Directive:
Quote, with no changes, the lines that run from the top of the material to the line with "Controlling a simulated", both included.

** Begin **

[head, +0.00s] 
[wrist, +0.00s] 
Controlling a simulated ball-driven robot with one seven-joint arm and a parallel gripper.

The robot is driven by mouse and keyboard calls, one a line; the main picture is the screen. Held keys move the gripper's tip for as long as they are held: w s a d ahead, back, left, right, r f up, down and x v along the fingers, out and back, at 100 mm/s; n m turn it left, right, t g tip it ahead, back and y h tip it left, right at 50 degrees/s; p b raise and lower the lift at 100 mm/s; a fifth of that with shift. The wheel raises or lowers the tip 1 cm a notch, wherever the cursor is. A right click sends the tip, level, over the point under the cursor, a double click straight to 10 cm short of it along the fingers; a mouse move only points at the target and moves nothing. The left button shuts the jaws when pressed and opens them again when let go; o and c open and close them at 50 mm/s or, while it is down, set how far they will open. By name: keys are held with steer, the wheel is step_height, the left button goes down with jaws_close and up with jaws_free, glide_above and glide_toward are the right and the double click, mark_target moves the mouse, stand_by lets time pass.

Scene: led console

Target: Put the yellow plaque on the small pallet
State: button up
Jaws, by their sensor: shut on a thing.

** End **

Task solution:
[head, +0.00s] 
[wrist, +0.00s] 
Controlling a simulated ball-driven robot with one seven-joint arm and a parallel gripper.

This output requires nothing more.